As you dig into this great piece of Wine Spectator journalism we finally reach the pinnacle of wine collecting as they recommend seven vintages of Beringer Reserve Cabernet. For their investment cellar, more wines from Penfold’s, Stag’s Leap Winery, Wolf Blass, Chateau St. Jean, Rosemount and Beringer are recommended. Certainly The Wine Spectator has done us all a great service with this well researched information and many johns will use this fine piece of wine journalism as their guide to building a wine cellar.
…but wait a second. Isn’t every one of these wines part of the World Wine Estates Portfolio? You know, World Wine Estates, that mega-beverage wine corporation. This must just be an accident as I can’t believe The Wine Spectator, that bastion of wine journalism ethics, would ever publish an advertising piece produced by some giant corporate advertiser in a way that it would look like it was produced by the editorial staff of the magazine.
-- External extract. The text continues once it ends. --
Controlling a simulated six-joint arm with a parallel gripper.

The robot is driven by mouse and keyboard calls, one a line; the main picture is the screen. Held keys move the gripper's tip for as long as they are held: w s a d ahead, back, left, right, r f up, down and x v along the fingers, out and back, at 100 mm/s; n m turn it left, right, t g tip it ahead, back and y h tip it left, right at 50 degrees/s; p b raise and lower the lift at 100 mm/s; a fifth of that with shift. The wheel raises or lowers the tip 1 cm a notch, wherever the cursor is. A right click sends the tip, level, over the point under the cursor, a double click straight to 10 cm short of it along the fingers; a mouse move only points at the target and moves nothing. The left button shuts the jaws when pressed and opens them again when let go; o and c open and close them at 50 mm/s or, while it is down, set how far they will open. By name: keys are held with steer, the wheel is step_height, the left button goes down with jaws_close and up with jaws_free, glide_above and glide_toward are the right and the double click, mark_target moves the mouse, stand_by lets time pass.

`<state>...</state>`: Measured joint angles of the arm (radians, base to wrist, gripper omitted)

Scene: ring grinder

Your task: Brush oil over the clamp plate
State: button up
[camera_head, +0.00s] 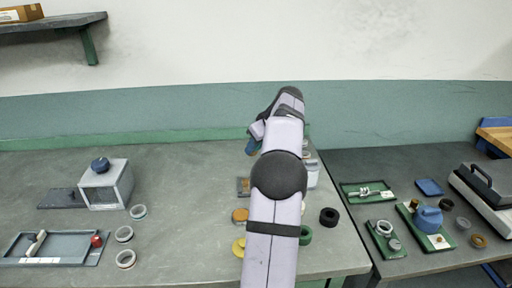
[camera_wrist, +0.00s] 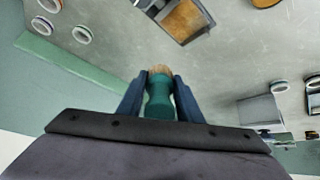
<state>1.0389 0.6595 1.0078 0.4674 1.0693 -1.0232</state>
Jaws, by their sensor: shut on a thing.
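My gripper (camera_wrist: 160,92) is shut on a brush (camera_wrist: 159,98) with a green handle and tan bristles. The bristles point away from the wrist, above the bench. In the head view my gripper (camera_head: 252,146) is mostly behind my arm, and I cannot make out the brush there. A shallow square tray with a brown inside (camera_wrist: 184,20) lies ahead of the bristles, apart from them; it shows partly in the head view (camera_head: 243,187). A flat dark plate (camera_head: 62,198) lies beside a grey box with a blue knob (camera_head: 106,184). I cannot tell which piece is the clamp plate.
Several pale rings (camera_head: 124,233) lie on the left bench. A grey tray (camera_head: 62,246) sits at front left. A black ring (camera_head: 329,216) and a green ring (camera_head: 305,235) lie right of my arm. The right bench holds green trays (camera_head: 368,191).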

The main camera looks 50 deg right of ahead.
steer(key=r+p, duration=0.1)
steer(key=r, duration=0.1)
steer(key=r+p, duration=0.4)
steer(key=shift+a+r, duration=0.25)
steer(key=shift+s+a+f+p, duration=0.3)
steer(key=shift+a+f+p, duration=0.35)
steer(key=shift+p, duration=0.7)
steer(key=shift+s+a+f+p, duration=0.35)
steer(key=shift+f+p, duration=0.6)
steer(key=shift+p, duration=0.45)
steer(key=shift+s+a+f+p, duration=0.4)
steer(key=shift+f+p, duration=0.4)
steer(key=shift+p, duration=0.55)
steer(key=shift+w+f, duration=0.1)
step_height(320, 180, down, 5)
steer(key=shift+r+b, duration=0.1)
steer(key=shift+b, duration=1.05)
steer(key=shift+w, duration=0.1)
Without a doubt, they would mark such a piece as advertising so as not to confuse it with their editorial content.
So it must just be an coincidence that 100% of the wines in this special pull-out section are World Wine Estates brands that are heavily advertised in The Wine Spectator, and we can all rest assured that they would never publish an article that would confuse their readers between real content and advertising.
Should someone, somewhere feel a little dirty?